Yield: 4 Servings
|8 ounces||Sliced bacon (about 10 slices) cut into 1" squares|
|8 ounces||Dry thin pasta, such as capellini or vermicelli; or 1 pkg (9 oz)|
|Angel hair pasta|
|2 cups||Sour cream|
|¼ cup||Chopped chives or thinly sliced green onions, including tops|
|1 cup||Grated parmesan cheese|
In a wide fry pan; cook bacon over medium heat until crisp. Spoon off and discard all but 3 TBSP of the drippings; keep pan with bacon warm over lowest heat.

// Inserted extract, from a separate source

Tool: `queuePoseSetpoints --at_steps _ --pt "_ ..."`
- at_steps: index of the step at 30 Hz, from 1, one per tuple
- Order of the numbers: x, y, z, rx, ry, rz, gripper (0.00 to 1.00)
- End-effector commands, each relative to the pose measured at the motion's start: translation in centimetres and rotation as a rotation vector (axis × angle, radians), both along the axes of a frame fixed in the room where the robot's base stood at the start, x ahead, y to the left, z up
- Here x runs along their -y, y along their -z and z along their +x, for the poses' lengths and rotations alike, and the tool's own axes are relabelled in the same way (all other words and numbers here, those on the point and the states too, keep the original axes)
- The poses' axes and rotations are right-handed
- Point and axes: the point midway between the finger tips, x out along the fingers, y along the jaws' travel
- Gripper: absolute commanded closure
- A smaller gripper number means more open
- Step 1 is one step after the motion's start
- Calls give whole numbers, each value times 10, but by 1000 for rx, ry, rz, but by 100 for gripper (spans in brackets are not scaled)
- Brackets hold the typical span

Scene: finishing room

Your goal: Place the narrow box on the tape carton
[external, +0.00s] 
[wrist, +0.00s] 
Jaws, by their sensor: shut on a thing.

In a 5 - 6 quart pan; cook pasta in three quarts boiling water just until tender to bite (@3 minutes for dry capellini. 8-10 minutes for dry vermicelli, and 1 to 2 minutes for fresh angel hair pasta); or cook according to package directions. After adding the pasta to the boiling water, spoon ½ c of the sour cream into each of 4 wide, shallow bowls; place bowls in a 200 degree oven while completing cooking. Drain pasta well; add pasta and chives to bacon in the pan. Mix lightly, using two forks. Spoon an equal portion of pasta mixture into each warm bowl. Make a nest in the center of each; slip in an egg yolk. Mix each portion individually and sprinkle with cheese.